Karmiloff-Smith (1992) sostiene che un modulo necessiti di un certo tempo per maturare attraverso specifiche interazioni ambientali.

L’automatismo, pensiamo al mondo dello sport, nasce dall’abitudine alla ripetizione lenta che, gradualmente, acquista sicurezza e si velocizza. Agendo in tal senso il movimento motorio iperappreso verrà riprodotto automaticamente durante la prestazione senza bisogno dell’intervento del SAS, che rimarrà però vigile e pronto ad intervenire in caso di necessità (F. Mazzoli, 2010).


Il soggetto dislessico ha poco sviluppato l’automatismo della lettura. Per evolverlo maggiormente non dovrà solo leggere di più, agire sul singolo modulo, ma dovrà acquisire la “padronanza comportamentale” (Karmiloff-Smith, 1992) dei processi sottostanti con programmi appositi. Verrà sollecitato l’automatismo rinforzando tutti gli aspetti sottostanti la lettura in maniera soddisfacente.

La lettura è un modulo di 3° tipo

“Leggere” non è affatto un apprendimento banale, in quanto è un modulo, cioè un sistema automatizzato che compie un lavoro specifico di una certa complessità.

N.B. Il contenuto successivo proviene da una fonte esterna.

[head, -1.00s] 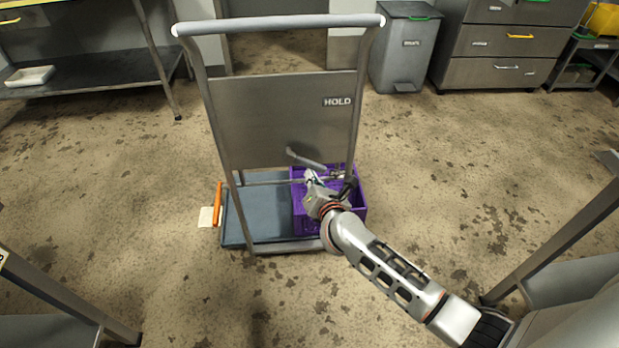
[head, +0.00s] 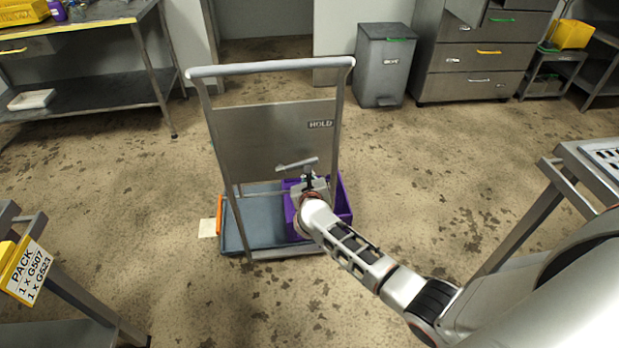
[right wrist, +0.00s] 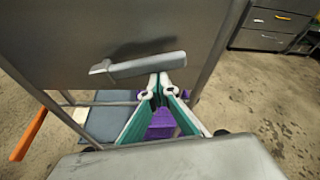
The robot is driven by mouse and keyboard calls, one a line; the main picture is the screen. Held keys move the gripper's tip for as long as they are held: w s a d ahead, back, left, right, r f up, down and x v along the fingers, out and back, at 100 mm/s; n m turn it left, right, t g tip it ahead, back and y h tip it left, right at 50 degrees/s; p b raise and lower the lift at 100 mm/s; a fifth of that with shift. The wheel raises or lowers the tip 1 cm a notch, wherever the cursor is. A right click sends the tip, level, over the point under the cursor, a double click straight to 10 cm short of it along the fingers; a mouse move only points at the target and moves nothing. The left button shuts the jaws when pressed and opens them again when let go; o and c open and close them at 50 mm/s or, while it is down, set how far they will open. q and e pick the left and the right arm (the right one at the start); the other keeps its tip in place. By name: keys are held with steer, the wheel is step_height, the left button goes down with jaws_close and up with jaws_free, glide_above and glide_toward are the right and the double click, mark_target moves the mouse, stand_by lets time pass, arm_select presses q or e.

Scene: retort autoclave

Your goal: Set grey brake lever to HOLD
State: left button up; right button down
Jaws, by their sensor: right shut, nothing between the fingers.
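The grey brake lever (head: 297,164) is on the cart's grey panel (head: 265,138), below and left of the HOLD label (head: 320,124). Its right end is tilted slightly upward, and it also shows in the right wrist view (right wrist: 140,67). My right gripper (head: 308,177) is shut and empty just under the lever's right part. In the right wrist view its fingertips (right wrist: 160,84) meet close below the lever; I cannot tell if they touch it. My left gripper is not in view.
A purple crate (head: 342,200) stands on the cart's blue-grey deck (head: 258,222), behind my right gripper. An orange bar (head: 219,214) is at the deck's left. Tables flank the near left and right.

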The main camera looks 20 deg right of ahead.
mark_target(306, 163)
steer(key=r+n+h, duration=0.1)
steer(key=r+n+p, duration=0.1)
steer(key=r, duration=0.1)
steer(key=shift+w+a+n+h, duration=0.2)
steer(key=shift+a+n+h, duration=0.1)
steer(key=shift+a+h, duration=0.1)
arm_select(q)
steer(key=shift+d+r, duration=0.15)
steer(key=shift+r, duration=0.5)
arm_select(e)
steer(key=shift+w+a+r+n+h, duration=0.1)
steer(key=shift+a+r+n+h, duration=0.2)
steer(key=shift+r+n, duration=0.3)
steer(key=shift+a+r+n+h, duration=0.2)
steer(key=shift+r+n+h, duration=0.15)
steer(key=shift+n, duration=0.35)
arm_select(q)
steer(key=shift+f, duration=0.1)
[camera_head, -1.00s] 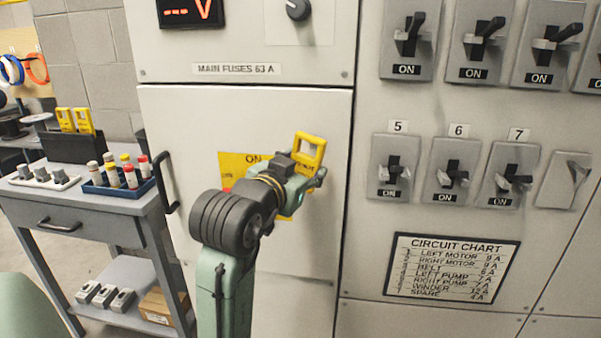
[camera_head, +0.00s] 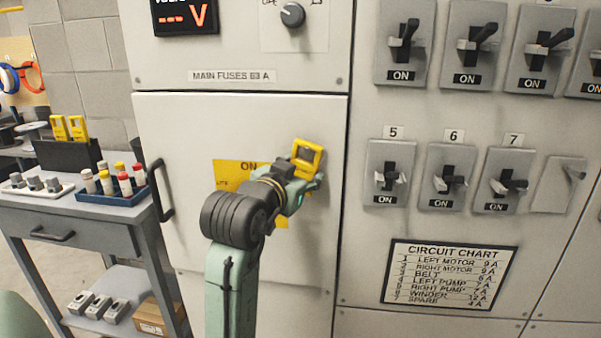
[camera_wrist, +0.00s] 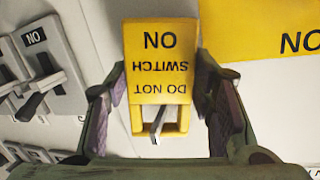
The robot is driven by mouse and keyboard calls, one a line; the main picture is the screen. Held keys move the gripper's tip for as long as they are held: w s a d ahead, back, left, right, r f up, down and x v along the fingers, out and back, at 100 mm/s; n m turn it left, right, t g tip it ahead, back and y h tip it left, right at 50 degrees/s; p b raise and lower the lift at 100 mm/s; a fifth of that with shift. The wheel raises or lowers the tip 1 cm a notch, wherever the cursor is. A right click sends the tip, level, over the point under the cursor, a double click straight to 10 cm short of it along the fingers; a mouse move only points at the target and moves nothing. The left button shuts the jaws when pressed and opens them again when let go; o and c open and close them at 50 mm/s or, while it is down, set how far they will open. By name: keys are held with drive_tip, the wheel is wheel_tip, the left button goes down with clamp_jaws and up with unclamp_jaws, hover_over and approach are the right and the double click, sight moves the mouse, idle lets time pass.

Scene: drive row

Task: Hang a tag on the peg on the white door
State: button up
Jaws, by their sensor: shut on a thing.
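My gripper (camera_head: 303,181) is in front of the white door (camera_head: 180,115), shut on a yellow tag (camera_head: 306,153) with a window-like hole. In the wrist view the tag (camera_wrist: 155,60) reads "DO NOT SWITCH ON" upside down, with a finger at each side edge. A thin grey peg (camera_wrist: 158,122) shows in the tag's hole, and its end overlaps the bar at the picture's lower side, so it appears to pass through. The peg cannot be made out in the head view.
A yellow sign (camera_head: 228,172) is on the door behind my arm, and a black handle (camera_head: 160,190) is at its left. Breaker switches (camera_head: 388,178) stick out at the right. A grey cart (camera_head: 95,235) with a blue tray and two more yellow tags (camera_head: 68,128) stands left.

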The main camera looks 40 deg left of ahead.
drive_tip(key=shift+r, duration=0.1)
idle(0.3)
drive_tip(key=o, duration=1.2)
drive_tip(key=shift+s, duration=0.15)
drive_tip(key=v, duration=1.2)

Possiamo dividere i moduli in tre classi o tipi, dai più semplici a quelli più complessi, secondo la schematizzazione di Moscovich e Umiltà (1990):


Moduli di 1° tipo:
i riflessi e la percezione delle caratteristiche (il colore, la forma, la captazione  delle frequenze acustiche…);


Moduli di 2° tipo:
le abilità linguistiche, il riconoscimento degli oggetti;

Moduli di 3° tipo:
la lettura e le abilità motorie complesse (attività sportive, suonare strumenti musicali);

La lettura appartiene dunque al terzo gruppo, il quale è formato da moduli di primo e di secondo tipo assemblati tra di loro grazie all’esperienza, alla volontà e alle risorse attentive. In particolare la lettura nasce dall’unione del linguaggio (mod. di 2° tipo) e della percezione visiva (mod. di 2° tipo) il tutto sostenuto dalle memorie e dal Sistema Attentivo Supervisore o SAS.

 
 
In particolare, la formazione o lo sviluppo dei moduli si chiama “modularizzazione”  concetto fondamentale per lo studio dei DSA e per orientare i training abilitativi.